The 425 SX/S has a 25 MHz 486SX, not a DX2. As you know, I assume, the SX lacks the FPU.

I have a 486DX2/50 if you want me to test. But that probably won't help here.
It is an upgraded 425 SX/S, it actually uses 486dx2-66.
It would be very interesting to know what your 486dx2/50 must print. Thank you in advance.
 
There were a few bugs in 386s and 486s made by Intel. Here are the known ones for 486 processors...

80486 bugs:
The following are some bugs for the 80486DX and the 80486SX/80487SX processors:

  • A code breakpoint that is set on an instruction like JMP, CALL, etc., will clear the lower 4 bits of DR6 when satisfied. Another bug will occur if a code breakpoint is set on an instruction that immediately follows a RETN, JCXZ, intrasegment indirect CALL, or intrasegment indirect JMP. In this case the breakpoint is taken even when the control transfer instruction is executed. A code breakpoint set at the target instruction will not be taken because the erroneous breakpoint will set the RF flag. There is no workaround for this bug.
  • When writing to TR5 with the control bits set to 01b, 10b, or 11b, and if in the same time a prefetch is pending, this may cause the CPU to hang.
  • If a segment violation occurs on the target of a short jump and if an external interrupt (NMI or INTR) occurs on the same CLK as the GP fault, the 80486 will not correctly handle the GP fault. There is no workaround for this bug.
  • A bug in the FPU creates three cases when the FERR# error is generated by a floating point operation, but it is not reported correctly.
  • If an unmasked exception occurs when the numeric exception bit in CR0 is clear and the IGNNE# pin is active, the performance of the FPU will be retarded as long as the exception remains pending.
Thank you but my code doesn't use any of listed things. Maybe my code allows us to discover a new bug. IMHO it is rather a bug of a particular system but it can be a general hardware error of any 486 or 486dx2. I need results from several systems to be sure. The 486dx2-66 is the most interesting case.
 
I've got a range of 486s if you want me to test it. AMD/INTEL blah blah
I have simply asked people, if anyone shares my interest in finding a possible 486dx2 bug, please run my program. Is there something wrong with my request?
 
I have simply asked people, if anyone shares my interest in finding a possible 486dx2 bug, please run my program. Is there something wrong with my request?
This may not be the problem but you want to cld at the start of your program before the rep stosw; looks like the flag register is undefined at startup: http://www.fysnet.net/yourhelp.htm
edit: also, don't you need a jmp $+2 to clear prefetch queue after your self-modifying code (mov [129h],ax; mov [117h],ax)
 
Last edited:
This may not be the problem but you want to cld at the start of your program before the rep stosw; looks like the flag register is undefined at startup: http://www.fysnet.net/yourhelp.htm
edit: also, don't you need a jmp $+2 to clear prefetch queue after your self-modifying code (mov [129h],ax; mov [117h],ax)
Thank you very much! JMP $+2 solves the problem but this has arisen a new question. Why do other machines work fine without this JMP? And I doubt about the prefetch queue because the problem appears even when modified code is more than 20 bytes away from the point of its modification - so it is rather something wrong with the cache. So it may be a hardware error.
BTW it seems all late DOSes set D=0 when they start a program.
 
Thank you very much! JMP $+2 solves the problem but this has arisen a new question. Why do other machines work fine without this JMP? And I doubt about the prefetch queue because the problem appears even when modified code is more than 20 bytes away from the point of its modification - so it is rather something wrong with the cache. So it may be a hardware error.
BTW it seems all late DOSes set D=0 when they start a program.

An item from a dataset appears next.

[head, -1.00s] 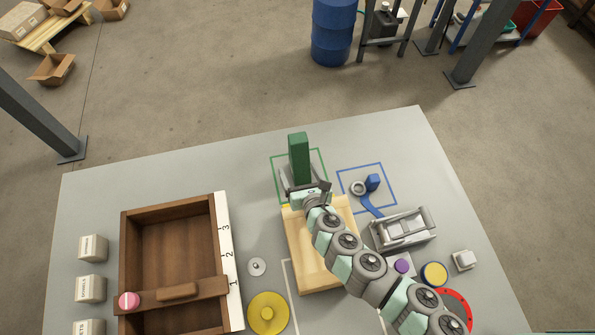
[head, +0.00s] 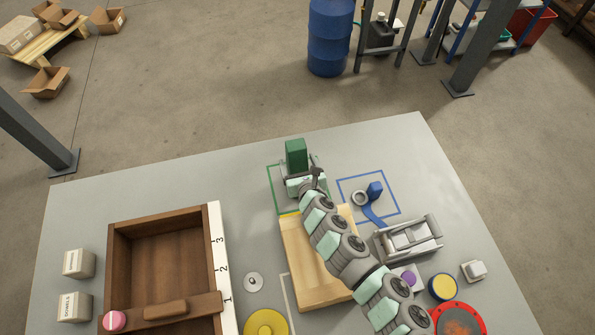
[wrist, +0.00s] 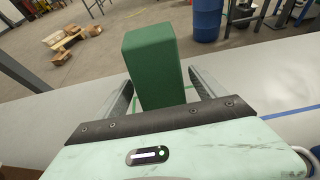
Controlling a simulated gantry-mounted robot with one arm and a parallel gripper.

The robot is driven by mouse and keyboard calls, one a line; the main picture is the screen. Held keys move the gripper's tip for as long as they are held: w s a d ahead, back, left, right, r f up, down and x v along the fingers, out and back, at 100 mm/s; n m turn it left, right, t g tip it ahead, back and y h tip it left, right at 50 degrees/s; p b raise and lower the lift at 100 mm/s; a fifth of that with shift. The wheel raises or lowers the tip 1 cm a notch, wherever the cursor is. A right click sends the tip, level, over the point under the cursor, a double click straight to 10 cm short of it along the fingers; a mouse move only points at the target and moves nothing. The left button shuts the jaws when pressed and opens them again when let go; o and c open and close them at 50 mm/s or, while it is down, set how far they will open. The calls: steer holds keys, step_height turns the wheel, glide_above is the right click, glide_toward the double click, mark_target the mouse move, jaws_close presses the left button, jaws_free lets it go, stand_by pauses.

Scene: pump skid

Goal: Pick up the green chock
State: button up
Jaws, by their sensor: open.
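The green chock (head: 296,155) is an upright green block standing within the green outlined square on the grey table. In the wrist view the chock (wrist: 154,68) rises between the two jaw fingers, one on each side. My gripper (head: 303,172) is open and low at the chock's near side. In the wrist view a gap shows between the right finger and the chock; the left finger is close to it. The chock's lower part is hidden behind my gripper.
A blue outlined square with a blue part (head: 375,190) lies to the right. A pale wooden block (head: 303,262) lies under my arm. A grey metal fixture (head: 407,238) is right of my arm. A brown wooden tray (head: 112,255) stands left. The table's far edge is just beyond the chock.

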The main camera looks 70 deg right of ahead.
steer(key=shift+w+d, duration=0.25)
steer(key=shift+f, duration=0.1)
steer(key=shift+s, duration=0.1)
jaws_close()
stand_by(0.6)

The more hardware-oriented posters are going to have to take on this one. All I know is that the 486 prefetch queue is 32 bytes which is quite a while forward, and there are also write buffers so execution continues even when the previous instruction hasn't finished writing to memory. Seems like something that could crop up, making the distance to the stale instruction even more than 32 bytes with self-modifying code if the overwritten code isn't cached at the time of the write. Remember that on a write miss, the 486 just updates memory without loading the affected memory into internal cache.